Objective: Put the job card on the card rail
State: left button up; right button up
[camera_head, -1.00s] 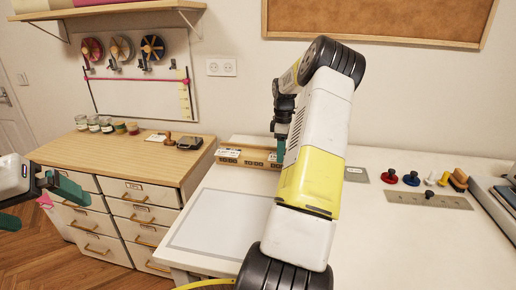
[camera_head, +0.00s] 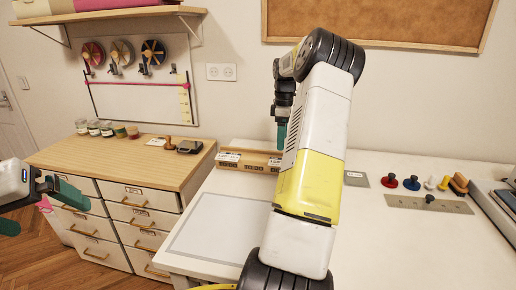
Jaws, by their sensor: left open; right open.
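The wooden card rail (camera_head: 254,167) stands at the back left of the white table, with lettering on its front. A white card (camera_head: 230,156) stands at its left part. Another small white card (camera_head: 274,161) shows at the rail right under my right gripper; I cannot tell which is the job card. My right gripper (camera_head: 281,134) is open above the rail, apart from the cards and partly hidden by my own arm.
A grey mat (camera_head: 218,226) lies on the white table (camera_head: 400,250). A drawer cabinet (camera_head: 126,165) with jars and a small card stands left. Coloured knobs (camera_head: 411,183), a metal ruler (camera_head: 405,203) and a grey plate (camera_head: 355,179) lie to the right. My right arm hides the table's middle.

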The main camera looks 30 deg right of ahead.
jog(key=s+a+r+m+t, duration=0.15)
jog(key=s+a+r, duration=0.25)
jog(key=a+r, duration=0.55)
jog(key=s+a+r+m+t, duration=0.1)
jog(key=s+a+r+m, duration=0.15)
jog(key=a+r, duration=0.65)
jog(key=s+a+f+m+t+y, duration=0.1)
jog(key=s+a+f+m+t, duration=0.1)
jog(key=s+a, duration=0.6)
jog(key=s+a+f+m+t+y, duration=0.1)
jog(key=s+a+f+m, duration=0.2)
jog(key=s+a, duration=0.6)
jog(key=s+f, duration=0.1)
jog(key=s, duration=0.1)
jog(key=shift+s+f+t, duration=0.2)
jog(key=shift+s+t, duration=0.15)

::::::::::

Short problem. Return the material word for word. Pictures are not part of the copy.

Exercise output.
Objective: Put the job card on the card rail
State: left button up; right button up
[camera_head, -1.00s] 
[camera_head, +0.00s] 
Jaws, by their sensor: left open; right open.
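The wooden card rail (camera_head: 254,167) stands at the back left of the white table, with lettering on its front. A white card (camera_head: 230,156) stands at its left part. Another small white card (camera_head: 274,161) shows at the rail right under my right gripper; I cannot tell which is the job card. My right gripper (camera_head: 281,134) is open above the rail, apart from the cards and partly hidden by my own arm.
A grey mat (camera_head: 218,226) lies on the white table (camera_head: 400,250). A drawer cabinet (camera_head: 126,165) with jars and a small card stands left. Coloured knobs (camera_head: 411,183), a metal ruler (camera_head: 405,203) and a grey plate (camera_head: 355,179) lie to the right. My right arm hides the table's middle.

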The main camera looks 30 deg right of ahead.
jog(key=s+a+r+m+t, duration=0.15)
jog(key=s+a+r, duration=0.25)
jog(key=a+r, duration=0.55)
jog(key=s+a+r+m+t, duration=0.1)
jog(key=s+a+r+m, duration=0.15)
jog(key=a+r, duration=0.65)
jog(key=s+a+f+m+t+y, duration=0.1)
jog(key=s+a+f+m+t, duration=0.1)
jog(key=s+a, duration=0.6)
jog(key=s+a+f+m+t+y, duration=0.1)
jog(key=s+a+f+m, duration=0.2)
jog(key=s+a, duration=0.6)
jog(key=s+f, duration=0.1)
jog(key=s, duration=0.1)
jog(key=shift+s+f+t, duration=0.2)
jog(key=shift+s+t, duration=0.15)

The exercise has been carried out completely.